## Task inputs
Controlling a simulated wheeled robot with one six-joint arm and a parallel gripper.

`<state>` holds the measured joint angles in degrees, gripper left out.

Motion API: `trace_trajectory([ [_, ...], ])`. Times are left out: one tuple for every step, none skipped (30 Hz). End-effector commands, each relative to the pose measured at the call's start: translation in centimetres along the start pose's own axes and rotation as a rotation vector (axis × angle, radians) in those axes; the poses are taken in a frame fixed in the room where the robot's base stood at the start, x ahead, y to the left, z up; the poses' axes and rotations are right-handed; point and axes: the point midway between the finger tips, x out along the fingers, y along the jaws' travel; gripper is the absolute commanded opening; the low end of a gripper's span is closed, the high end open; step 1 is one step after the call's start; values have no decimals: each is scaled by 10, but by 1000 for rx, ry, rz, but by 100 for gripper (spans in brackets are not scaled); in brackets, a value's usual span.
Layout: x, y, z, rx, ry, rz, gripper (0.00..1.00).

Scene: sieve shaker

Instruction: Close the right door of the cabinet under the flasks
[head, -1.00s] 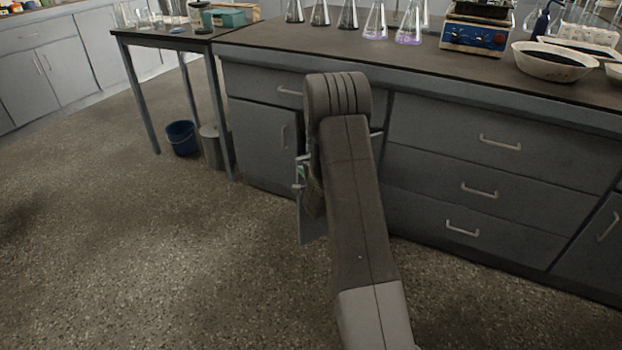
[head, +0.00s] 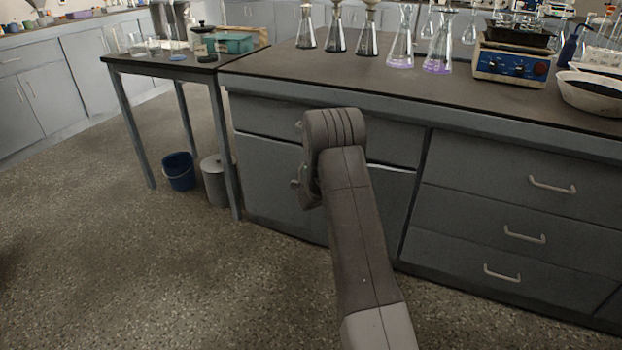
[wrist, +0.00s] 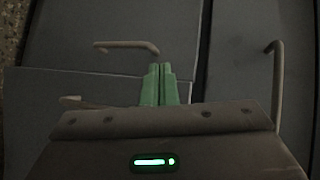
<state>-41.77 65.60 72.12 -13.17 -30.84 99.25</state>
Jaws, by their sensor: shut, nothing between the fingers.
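The grey cabinet under the flasks has a drawer (head: 395,140) above two doors. Its left door (head: 270,190) lies flat in the front. Its right door (head: 393,203) is partly hidden behind my arm and looks nearly flush; a bright line shows along its top edge. I cannot tell if it is fully shut. In the wrist view, turned sideways, the right door (wrist: 35,90) is below the left door (wrist: 80,22), its edge slightly slanted. My gripper (wrist: 165,68) has its green fingers together and empty, in front of the seam between the doors. My arm hides the fingers in the head view.
Flasks (head: 400,45) and a blue device (head: 510,65) stand on the worktop. A drawer unit (head: 520,205) adjoins on the right. A side table (head: 160,65), blue bucket (head: 179,172) and grey bin (head: 215,180) are on the left. The foreground floor is clear.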

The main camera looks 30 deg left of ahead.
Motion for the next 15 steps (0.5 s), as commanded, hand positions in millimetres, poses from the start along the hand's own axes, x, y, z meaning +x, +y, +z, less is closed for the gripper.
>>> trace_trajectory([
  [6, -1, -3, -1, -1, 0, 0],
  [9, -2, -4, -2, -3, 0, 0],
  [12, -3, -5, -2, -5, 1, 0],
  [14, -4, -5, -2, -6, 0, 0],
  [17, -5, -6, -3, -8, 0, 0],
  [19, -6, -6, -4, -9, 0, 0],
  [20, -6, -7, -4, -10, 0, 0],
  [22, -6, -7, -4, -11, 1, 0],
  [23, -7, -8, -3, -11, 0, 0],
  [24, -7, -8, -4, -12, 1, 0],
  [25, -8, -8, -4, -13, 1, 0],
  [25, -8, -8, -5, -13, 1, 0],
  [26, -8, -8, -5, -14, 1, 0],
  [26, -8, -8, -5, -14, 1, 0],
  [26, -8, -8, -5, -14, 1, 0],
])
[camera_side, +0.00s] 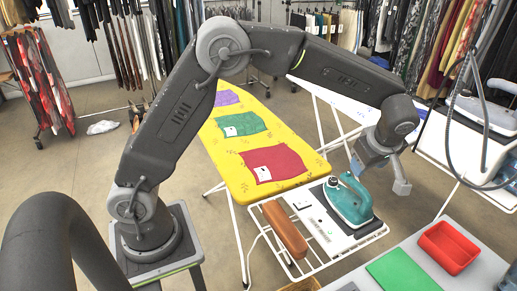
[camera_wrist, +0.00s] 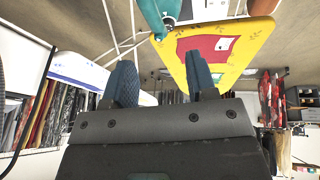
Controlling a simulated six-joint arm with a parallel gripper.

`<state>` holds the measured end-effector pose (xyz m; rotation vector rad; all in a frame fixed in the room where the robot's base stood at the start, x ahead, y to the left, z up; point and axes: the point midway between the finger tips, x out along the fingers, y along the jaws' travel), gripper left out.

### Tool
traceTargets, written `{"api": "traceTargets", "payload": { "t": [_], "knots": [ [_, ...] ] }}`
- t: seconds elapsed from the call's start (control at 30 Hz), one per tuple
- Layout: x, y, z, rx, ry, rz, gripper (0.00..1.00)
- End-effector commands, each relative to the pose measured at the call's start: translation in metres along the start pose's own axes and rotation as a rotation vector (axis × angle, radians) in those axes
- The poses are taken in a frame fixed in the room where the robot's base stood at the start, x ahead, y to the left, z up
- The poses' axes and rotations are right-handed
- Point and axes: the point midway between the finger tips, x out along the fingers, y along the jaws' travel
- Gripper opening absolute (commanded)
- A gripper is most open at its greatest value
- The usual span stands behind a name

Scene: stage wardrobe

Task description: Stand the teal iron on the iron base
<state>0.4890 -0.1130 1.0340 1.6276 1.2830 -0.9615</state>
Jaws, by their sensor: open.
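The teal iron (camera_side: 349,202) is on the wire-frame stand at the end of the yellow ironing board, its handle up. It is over the right part of a flat white unit with dark markings (camera_side: 324,233), which looks like the iron base. I cannot tell exactly how its sole rests there. My gripper (camera_side: 382,178) is open and empty, above and to the right of the iron. In the wrist view, the two fingers (camera_wrist: 161,78) stand apart with nothing between them. Part of the iron (camera_wrist: 158,12) shows at the top edge, beyond the fingers.
A brown elongated block (camera_side: 285,229) lies left of the white unit. The yellow ironing board (camera_side: 226,165) holds folded cloths. A table at the front right bears a red tray (camera_side: 448,247) and a green mat (camera_side: 404,272). A white table with another appliance (camera_side: 484,113) stands right.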

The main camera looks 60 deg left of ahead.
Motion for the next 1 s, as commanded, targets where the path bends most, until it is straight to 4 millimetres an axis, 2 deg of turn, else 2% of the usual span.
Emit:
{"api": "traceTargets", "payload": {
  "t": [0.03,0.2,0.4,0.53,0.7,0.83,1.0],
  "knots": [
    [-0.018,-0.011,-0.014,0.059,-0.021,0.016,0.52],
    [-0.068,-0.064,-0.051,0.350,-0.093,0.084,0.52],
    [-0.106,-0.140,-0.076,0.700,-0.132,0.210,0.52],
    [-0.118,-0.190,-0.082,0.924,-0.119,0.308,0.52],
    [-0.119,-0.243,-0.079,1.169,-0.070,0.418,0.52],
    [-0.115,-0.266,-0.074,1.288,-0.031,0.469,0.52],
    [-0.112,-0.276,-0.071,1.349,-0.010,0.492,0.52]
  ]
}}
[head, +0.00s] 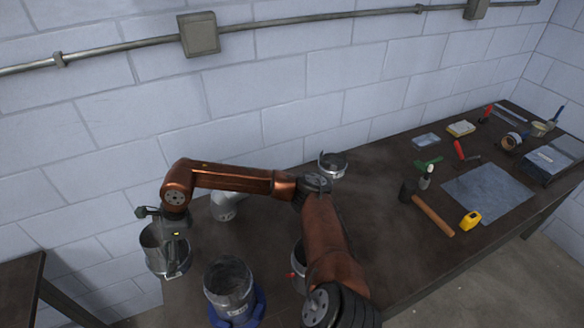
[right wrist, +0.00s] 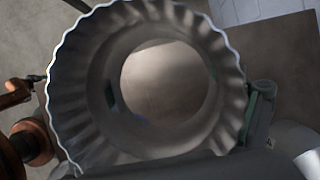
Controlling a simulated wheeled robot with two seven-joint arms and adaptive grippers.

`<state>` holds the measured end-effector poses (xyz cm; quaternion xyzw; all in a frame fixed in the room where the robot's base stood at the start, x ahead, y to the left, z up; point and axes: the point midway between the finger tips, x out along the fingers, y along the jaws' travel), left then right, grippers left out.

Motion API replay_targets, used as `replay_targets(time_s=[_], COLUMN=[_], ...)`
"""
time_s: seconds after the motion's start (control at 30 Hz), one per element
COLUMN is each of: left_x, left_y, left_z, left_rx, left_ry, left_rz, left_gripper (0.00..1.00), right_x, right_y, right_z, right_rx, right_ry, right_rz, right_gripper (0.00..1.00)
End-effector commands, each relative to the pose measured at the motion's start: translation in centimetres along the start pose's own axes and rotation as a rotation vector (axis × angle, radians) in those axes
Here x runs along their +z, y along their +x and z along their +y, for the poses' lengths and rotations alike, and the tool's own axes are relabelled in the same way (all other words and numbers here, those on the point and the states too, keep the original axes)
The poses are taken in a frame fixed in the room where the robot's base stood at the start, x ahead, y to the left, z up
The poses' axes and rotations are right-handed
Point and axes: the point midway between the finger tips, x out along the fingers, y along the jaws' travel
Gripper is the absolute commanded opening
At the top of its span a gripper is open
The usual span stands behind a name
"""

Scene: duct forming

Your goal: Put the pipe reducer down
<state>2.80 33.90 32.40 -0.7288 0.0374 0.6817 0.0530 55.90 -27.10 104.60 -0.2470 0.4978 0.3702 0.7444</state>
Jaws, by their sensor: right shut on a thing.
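The pipe reducer (head: 154,256) is a grey metal duct piece at the left end of the workbench (head: 392,237) in the head view. My right gripper (head: 166,232) is shut on its wall and holds it, wide end up, around the table's left edge. In the right wrist view the reducer (right wrist: 222,75) fills the picture, with its crimped rim towards the camera. My left gripper is not in view.
A duct piece (head: 230,280) stands in a blue holder (head: 258,305) near the front. A pale duct piece (head: 226,207) and a metal collar (head: 332,165) are behind. A hammer (head: 432,214), yellow tape measure (head: 470,221) and sheet metal (head: 488,194) lie right.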

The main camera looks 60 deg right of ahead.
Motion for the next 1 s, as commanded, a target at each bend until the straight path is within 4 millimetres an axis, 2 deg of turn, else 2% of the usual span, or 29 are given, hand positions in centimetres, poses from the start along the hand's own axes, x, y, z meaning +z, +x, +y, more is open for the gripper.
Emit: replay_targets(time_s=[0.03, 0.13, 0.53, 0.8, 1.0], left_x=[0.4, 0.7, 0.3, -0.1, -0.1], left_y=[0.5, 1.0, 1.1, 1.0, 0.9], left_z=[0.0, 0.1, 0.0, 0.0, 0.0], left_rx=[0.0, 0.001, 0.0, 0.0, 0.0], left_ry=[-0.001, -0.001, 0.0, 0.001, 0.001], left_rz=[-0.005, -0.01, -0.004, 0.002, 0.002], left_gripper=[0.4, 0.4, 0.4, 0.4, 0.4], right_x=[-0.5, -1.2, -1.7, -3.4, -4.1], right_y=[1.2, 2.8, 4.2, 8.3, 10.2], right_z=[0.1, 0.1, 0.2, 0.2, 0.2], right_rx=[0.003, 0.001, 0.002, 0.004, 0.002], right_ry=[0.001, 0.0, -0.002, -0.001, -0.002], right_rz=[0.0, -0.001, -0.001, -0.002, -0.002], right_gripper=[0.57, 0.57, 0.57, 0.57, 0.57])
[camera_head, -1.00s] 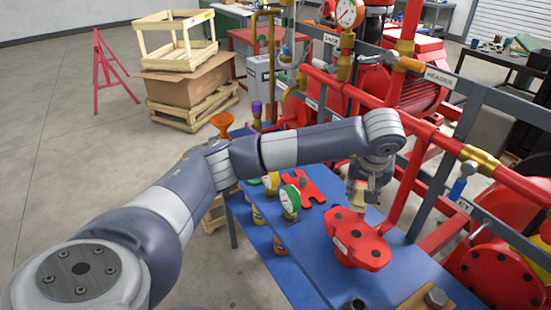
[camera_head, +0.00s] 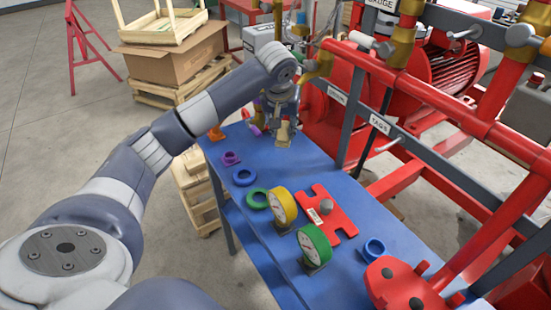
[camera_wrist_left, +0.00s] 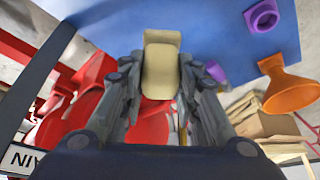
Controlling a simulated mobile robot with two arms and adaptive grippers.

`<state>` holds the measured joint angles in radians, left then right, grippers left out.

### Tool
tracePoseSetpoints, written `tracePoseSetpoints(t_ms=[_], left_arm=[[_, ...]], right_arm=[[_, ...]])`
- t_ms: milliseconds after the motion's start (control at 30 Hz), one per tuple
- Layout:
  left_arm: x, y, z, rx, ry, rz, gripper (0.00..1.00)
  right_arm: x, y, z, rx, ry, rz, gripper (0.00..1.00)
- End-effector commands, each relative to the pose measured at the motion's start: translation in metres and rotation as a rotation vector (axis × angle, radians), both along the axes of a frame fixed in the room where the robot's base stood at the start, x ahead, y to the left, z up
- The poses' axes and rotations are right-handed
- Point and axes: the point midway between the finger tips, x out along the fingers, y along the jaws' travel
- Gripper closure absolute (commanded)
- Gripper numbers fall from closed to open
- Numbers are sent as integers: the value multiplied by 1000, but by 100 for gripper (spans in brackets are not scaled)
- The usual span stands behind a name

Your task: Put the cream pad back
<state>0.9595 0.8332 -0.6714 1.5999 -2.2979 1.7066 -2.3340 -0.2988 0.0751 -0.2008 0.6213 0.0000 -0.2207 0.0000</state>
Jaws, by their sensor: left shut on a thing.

## Exercise
Without any pictures, set down the lines from the one holding "Motion for the next 15" through the one holding "- Layout: x, y, z, rx, ry, rz, gripper".

## Task response
Motion for the next 15 steps (0.5 s), as commanded, hand positions in millimetres, poses from the start along the hand's own axes, x, y, z meaning +x, +y, +z, less is closed for the gripper.
>>> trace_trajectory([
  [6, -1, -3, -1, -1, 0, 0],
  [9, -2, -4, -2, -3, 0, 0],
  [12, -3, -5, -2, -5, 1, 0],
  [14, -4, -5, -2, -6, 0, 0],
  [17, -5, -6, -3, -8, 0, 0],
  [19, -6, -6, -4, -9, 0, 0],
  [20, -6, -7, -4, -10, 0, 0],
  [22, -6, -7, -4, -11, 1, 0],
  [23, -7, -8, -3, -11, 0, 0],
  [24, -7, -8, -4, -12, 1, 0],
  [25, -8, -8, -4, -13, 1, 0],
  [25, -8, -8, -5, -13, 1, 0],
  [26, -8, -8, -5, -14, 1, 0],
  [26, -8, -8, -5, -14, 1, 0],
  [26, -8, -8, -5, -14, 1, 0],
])
[camera_side, +0.00s] 
[camera_wrist, +0.00s] 
Controlling a simulated six-joint arm with a parallel gripper.

`<state>` holds the measured end-effector pose (xyz m; rotation vector rad; all in a frame fixed in the room where the robot's base stood at the start, x ahead, y to the left, z up; point and axes: the point midway between the finger tips, x out along the fingers, y along the jaws' travel), gripper left out.

### Tool
traceTargets, written `{"api": "traceTargets", "payload": { "t": [_], "knots": [ [_, ...] ] }}`
- t: seconds elapsed from the call's start (control at 30 Hz), one per tuple
- Layout: x, y, z, rx, ry, rz, gripper (0.00..1.00)

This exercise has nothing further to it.